Quella del duello alcolico con il capitano Smith (Woody Harrelson) strappa qualche sorriso. Su uno yatch di lusso durante una tempesta, i due si sfidano a colpi di luoghi comuni con dal lato dell’americano con simpatie socialiste citazioni di Marx e Lenin al quale il magnate russo risponde con le frasi famose di John Kennedy, di Ronald Regan e di Margaret Thatcher. Qualche giorno dopo, sopravvissuto insieme a pochi altri ad un attacco pirata e naufrago su un’isola apparemente deserta, forzato dalle cose a stabilire un nuovo contratto sociale con la donna di servizio diventata Leviatano, Dimitry si ricorderà della celebre formula contenuta nella Critica del programma di Gotha: «Da ciascuno secondo le proprie capacità, a ciascuno secondo i propri bisogni» Le mimiche, la buffonaggine e l’ironia di Buric risollevano per qualche breve istante un film altrimenti sempre al limite della sostenibilità.

FIN DALLA prima sequenza, Östlund fa capire che Triangle of Sadness sarà una satira a bassissimo costo, pochissima intelligenza e nessuna fantasia, della società contemporanea. Un intervistatore sovreccitato interroga un gruppo di modelli di alta moda che aspettano di passare un provino. Improvvisamente si trasforma in maestro di recitazione pubblicitaria, imponendo al gruppo che esegue docilmente di interpretare ora il modello solare e accogliente della moda per il popolo ora quello altezzoso dell’alta moda. Lo scarno programma delle due ore seguenti è così posto. Il film è diviso in tre parti distinte il cui filo conduttore è una coppia di modelli che incontriamo al ristorante e che nella seconda parte salpano in crociera per poi finire sull’isola. In ogni situazione, i personaggi passano rapidamente ed ad intermittenza da una posizione di inferiorità ad una di dominio, alternando dal punto di vista della recitazione lo sguardo del cane bastonato a quello del padrone bastonatore.

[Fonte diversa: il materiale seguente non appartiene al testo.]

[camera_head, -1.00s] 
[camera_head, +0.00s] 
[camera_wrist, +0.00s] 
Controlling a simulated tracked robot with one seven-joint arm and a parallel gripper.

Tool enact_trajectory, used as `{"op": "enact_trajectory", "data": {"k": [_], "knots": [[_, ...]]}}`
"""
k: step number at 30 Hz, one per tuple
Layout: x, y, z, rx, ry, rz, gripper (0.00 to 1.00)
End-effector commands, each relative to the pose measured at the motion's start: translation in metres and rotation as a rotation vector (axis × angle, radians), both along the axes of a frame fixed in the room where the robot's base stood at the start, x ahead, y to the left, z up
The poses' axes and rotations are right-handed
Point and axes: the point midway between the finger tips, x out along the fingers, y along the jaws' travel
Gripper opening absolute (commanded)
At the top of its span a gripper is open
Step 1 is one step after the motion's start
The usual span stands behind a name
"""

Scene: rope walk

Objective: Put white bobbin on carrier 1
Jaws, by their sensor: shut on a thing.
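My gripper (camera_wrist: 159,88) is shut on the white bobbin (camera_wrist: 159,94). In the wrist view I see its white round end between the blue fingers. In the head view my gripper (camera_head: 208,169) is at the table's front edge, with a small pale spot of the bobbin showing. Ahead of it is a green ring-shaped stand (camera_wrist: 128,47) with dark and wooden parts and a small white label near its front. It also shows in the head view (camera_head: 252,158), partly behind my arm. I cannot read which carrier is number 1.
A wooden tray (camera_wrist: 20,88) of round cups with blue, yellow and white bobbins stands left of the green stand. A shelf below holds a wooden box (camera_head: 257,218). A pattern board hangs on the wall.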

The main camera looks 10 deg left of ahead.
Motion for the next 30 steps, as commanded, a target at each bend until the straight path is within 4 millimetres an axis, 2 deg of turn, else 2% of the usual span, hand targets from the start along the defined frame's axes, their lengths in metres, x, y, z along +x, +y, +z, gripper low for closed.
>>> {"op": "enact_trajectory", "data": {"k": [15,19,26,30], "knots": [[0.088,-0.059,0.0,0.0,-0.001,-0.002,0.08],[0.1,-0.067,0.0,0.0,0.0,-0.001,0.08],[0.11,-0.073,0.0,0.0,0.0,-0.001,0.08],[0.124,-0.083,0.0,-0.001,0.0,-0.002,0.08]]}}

Östlund ricicla alcune idee già viste in altri film satirici. La parte sull’isola è un collage di idee diverse, un po’ del Signore delle Mosche un po’ Travolti da un insolito destino… , passate in rivista in modo accelerato. L’intera sequenza della cena durante la tempesta, che culmina con l’esplosione del water e l’invasione di liquami, ammicca copiosamente alla Grande abbuffata di Marco Ferreri. La differenza essenziale, al di là dell’abisso che separa i due registi dal punto di vista della fantasia e del talento di regia, è che Ferreri non odiava i propri personaggi. Mentre Östlund sembra confondere il cinismo con la radicalità; in definitiva il suo film esprime soltanto disprezzo per l’insieme dei suoi mostri. Una posizione non particolarmente coraggiosa.